The hour is coming and is now here.

Years ago, my father and I visited the well of Jacob. It was being redeveloped as a tourist site. The land once called Samaria is now part of what we call the West Bank. It is the most disputed property on the planet. Tension was high on the day when our bus rolled into town. Armed soldiers were everywhere. Just five months after we were there, the second intifada broke out, a battle that lasted over four years.

The guide took us down the steps of an Orthodox church, and there it was: a large hole in the ground. It is enclosed by a marble structure that looks like a baptismal font. Over top, there’s a bucket with a long rope.

Beeswax candles were burning all around. A grouchy priest sat on a stool. He growled, “No talking. No pictures. If you want a drink, be quick about it.” My dad mumbled, “This is disappointing.” The priest barked, “I said no talking.”

Meanwhile, our guide had drawn a bucket of water from the well, dipped a pewter ladle in it, and began to pass it around. When it came to me, I took a deep, long sip. It tasted just like…water. It was water, everyday water. We had a quick prayer and then we were abruptly dismissed.

On the way out, we shrugged off the gift shop. Didn’t need any more postcards. Didn’t need any incense or beeswax candles, even if they were on sale. We could worship God anywhere, under a tree, or in a pew, or in a closed-down sanctuary with great-grandma’s name on the stained-glass window, to say nothing of a three-thousand-year-old well in the basement of an Orthodox church in the West Bank.

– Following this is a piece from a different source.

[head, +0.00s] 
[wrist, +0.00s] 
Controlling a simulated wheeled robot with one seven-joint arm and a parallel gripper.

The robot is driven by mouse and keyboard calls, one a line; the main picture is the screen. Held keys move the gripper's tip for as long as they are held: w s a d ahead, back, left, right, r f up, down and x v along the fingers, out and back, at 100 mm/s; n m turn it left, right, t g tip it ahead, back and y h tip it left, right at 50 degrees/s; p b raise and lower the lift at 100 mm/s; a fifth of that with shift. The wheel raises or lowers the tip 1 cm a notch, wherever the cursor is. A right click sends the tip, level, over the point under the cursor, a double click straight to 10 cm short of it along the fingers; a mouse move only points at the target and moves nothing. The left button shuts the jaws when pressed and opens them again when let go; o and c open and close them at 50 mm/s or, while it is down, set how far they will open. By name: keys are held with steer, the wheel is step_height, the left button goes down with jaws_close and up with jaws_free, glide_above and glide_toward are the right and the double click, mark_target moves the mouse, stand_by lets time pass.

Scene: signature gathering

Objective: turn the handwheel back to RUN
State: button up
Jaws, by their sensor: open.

The location doesn’t matter, for God-in-Christ-in-the-Spirit can find us anywhere.

When that happens, we discover we are deeply known, strangely engaged, and our hearts and minds awakened. All the parochial sanctuaries, the racial divisions, the land squabbles, and the all-too-human resentments simply melt away. For God has found us in Jesus Christ, now through the power of the Spirit.

And this is why Jesus had to go through Samaria.